Em causa estarão os 603 professores contratados que em Abril entraram no quadro no âmbito de um processo de vinculação extraordinária, que arriscam perder o emprego já no próximo ano lectivo, que se inicia em Setembro, embora possam ainda ser salvaguardados deste destino através de uma alteração ao Estatuto da Carreira Docente, também já proposta pelo Governo, que garante a colocação em mobilidade especial de todos os professores do quadro que fiquem com horário zero.
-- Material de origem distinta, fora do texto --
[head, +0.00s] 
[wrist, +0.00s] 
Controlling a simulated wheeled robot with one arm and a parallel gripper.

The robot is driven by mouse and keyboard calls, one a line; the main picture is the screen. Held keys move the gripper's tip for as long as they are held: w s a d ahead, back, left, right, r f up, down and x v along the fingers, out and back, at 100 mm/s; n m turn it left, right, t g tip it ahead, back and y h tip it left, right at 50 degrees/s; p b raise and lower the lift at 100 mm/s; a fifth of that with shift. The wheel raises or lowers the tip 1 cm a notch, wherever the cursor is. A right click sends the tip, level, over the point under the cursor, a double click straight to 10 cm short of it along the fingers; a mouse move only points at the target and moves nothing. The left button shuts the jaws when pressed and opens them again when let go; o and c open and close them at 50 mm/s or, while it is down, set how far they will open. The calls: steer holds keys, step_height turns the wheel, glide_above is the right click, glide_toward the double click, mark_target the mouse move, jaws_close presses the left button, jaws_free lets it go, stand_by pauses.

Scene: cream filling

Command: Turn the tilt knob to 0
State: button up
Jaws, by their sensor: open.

Tudo dependerá agora de qual das cláusulas se irá sobrepor a outra: a que aponta para o despedimentos dos que entraram no Estado depois de 2009, caso não tenham lugar, ou se esta do ECD. Desde 2009 entraram no quadro cerca de mil docentes, 400 dos quais no concurso realizado esse ano para possibilitar a transferência de docentes de escola e a entrada no quadro de contratados.
As novas regras, que substituem o regime da mobilidade especial, alteram significativamente o processo de reestruturação dos serviços. Desde logo, a diminuição das transferências do Orçamento do Estado ou a redução das receitas próprias serão motivo suficiente para justificar um processo de reestruturação do serviço e de redução de trabalhadores.
Nesse caso, caberá ao dirigente elaborar um mapa comparativo entre o número de pessoas existentes e os postos de trabalho necessários. Depois terá que seleccionar os trabalhadores que deverão manter-se nesse serviço. E é aqui que se encontra outra das novidades do diploma.
Em vez de usarem a avaliação de desempenho - o método que no regime actual era privilegiado - os dirigentes podem seleccionar os trabalhadores pela avaliação das suas competências profissionais e experiência.
Os trabalhadores em requalificação ficam na dependência do INA (Direcção-Geral da Qualificação dos Trabalhadores em Funções Públicas), quando até aqui estavam afectos às secretarias-gerais dos diversos ministérios. Na prática esta direcção-geral passará a ser o equivalente ao Instituto de Emprego e Formação Profissional para o sector público. Nos primeiros seis meses, os funcionários terão que realizar um programa de formação organizado pelo INA "em articulação com o IEFP", diz o ante-projecto de diploma. Os trabalhadores serão incentivados a procurar mais activamente um novo posto de trabalho no Estado.